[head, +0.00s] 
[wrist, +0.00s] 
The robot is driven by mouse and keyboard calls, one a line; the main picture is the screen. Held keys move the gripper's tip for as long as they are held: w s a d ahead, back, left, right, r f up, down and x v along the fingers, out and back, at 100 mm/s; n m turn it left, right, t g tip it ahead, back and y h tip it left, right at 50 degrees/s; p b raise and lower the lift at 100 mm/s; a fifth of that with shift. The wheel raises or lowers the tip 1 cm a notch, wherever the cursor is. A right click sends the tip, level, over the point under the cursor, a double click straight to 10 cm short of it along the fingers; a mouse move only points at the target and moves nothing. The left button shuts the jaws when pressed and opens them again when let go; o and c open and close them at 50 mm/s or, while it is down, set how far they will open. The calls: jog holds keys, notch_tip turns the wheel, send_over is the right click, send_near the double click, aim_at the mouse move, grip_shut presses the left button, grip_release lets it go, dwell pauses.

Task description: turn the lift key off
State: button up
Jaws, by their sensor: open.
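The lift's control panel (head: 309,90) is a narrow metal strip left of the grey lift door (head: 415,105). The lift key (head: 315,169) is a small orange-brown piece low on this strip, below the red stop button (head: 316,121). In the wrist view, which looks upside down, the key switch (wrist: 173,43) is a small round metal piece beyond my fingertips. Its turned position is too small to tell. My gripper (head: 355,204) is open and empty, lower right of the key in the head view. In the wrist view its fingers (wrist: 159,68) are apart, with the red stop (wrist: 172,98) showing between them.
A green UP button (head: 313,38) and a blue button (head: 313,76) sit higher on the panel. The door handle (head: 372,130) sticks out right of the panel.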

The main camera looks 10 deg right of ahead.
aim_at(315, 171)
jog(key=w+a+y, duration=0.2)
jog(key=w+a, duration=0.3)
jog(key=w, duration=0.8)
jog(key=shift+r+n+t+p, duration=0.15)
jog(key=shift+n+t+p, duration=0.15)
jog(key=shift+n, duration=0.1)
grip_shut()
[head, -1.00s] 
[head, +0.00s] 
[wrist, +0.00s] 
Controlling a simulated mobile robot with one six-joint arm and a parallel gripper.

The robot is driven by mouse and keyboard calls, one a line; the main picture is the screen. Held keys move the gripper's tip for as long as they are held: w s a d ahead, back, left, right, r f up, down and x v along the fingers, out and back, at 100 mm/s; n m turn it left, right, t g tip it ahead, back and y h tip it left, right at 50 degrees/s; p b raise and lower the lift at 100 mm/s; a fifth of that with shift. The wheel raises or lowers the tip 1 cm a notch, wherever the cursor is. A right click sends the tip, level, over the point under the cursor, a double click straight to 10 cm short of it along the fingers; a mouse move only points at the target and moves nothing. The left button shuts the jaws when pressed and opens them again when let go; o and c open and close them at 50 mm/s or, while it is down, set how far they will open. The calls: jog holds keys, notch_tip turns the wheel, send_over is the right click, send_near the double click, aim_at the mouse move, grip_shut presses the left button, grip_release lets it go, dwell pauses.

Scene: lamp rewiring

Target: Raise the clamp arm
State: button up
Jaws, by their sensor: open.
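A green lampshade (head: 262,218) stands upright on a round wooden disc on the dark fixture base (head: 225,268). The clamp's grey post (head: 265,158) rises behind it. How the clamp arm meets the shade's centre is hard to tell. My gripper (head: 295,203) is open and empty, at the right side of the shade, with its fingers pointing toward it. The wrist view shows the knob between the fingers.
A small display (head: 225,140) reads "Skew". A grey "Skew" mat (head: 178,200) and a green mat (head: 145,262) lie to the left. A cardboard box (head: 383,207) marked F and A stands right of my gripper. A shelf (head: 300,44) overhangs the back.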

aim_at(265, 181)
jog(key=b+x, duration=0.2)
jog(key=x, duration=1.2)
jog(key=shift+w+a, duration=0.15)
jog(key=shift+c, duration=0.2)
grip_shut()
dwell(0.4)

★ ★ ★ ★ ★

▶ [DIRECTIONS]
Print the records once more, exactly as they were given.

▶ [COMPLETE OUTPUT]
[head, +0.00s] 
[wrist, +0.00s] 
The robot is driven by mouse and keyboard calls, one a line; the main picture is the screen. Held keys move the gripper's tip for as long as they are held: w s a d ahead, back, left, right, r f up, down and x v along the fingers, out and back, at 100 mm/s; n m turn it left, right, t g tip it ahead, back and y h tip it left, right at 50 degrees/s; p b raise and lower the lift at 100 mm/s; a fifth of that with shift. The wheel raises or lowers the tip 1 cm a notch, wherever the cursor is. A right click sends the tip, level, over the point under the cursor, a double click straight to 10 cm short of it along the fingers; a mouse move only points at the target and moves nothing. The left button shuts the jaws when pressed and opens them again when let go; o and c open and close them at 50 mm/s or, while it is down, set how far they will open. The calls: jog holds keys, notch_tip turns the wheel, send_over is the right click, send_near the double click, aim_at the mouse move, grip_shut presses the left button, grip_release lets it go, dwell pauses.

Task description: turn the lift key off
State: button up
Jaws, by their sensor: open.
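The lift's control panel (head: 309,90) is a narrow metal strip left of the grey lift door (head: 415,105). The lift key (head: 315,169) is a small orange-brown piece low on this strip, below the red stop button (head: 316,121). In the wrist view, which looks upside down, the key switch (wrist: 173,43) is a small round metal piece beyond my fingertips. Its turned position is too small to tell. My gripper (head: 355,204) is open and empty, lower right of the key in the head view. In the wrist view its fingers (wrist: 159,68) are apart, with the red stop (wrist: 172,98) showing between them.
A green UP button (head: 313,38) and a blue button (head: 313,76) sit higher on the panel. The door handle (head: 372,130) sticks out right of the panel.

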The main camera looks 10 deg right of ahead.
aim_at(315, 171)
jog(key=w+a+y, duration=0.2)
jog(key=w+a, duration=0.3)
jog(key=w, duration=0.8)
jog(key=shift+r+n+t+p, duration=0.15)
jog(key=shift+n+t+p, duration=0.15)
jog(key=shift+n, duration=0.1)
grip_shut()
[head, -1.00s] 
[head, +0.00s] 
[wrist, +0.00s] 
Controlling a simulated mobile robot with one six-joint arm and a parallel gripper.

The robot is driven by mouse and keyboard calls, one a line; the main picture is the screen. Held keys move the gripper's tip for as long as they are held: w s a d ahead, back, left, right, r f up, down and x v along the fingers, out and back, at 100 mm/s; n m turn it left, right, t g tip it ahead, back and y h tip it left, right at 50 degrees/s; p b raise and lower the lift at 100 mm/s; a fifth of that with shift. The wheel raises or lowers the tip 1 cm a notch, wherever the cursor is. A right click sends the tip, level, over the point under the cursor, a double click straight to 10 cm short of it along the fingers; a mouse move only points at the target and moves nothing. The left button shuts the jaws when pressed and opens them again when let go; o and c open and close them at 50 mm/s or, while it is down, set how far they will open. The calls: jog holds keys, notch_tip turns the wheel, send_over is the right click, send_near the double click, aim_at the mouse move, grip_shut presses the left button, grip_release lets it go, dwell pauses.

Scene: lamp rewiring

Target: Raise the clamp arm
State: button up
Jaws, by their sensor: open.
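A green lampshade (head: 262,218) stands upright on a round wooden disc on the dark fixture base (head: 225,268). The clamp's grey post (head: 265,158) rises behind it. How the clamp arm meets the shade's centre is hard to tell. My gripper (head: 295,203) is open and empty, at the right side of the shade, with its fingers pointing toward it. The wrist view shows the knob between the fingers.
A small display (head: 225,140) reads "Skew". A grey "Skew" mat (head: 178,200) and a green mat (head: 145,262) lie to the left. A cardboard box (head: 383,207) marked F and A stands right of my gripper. A shelf (head: 300,44) overhangs the back.

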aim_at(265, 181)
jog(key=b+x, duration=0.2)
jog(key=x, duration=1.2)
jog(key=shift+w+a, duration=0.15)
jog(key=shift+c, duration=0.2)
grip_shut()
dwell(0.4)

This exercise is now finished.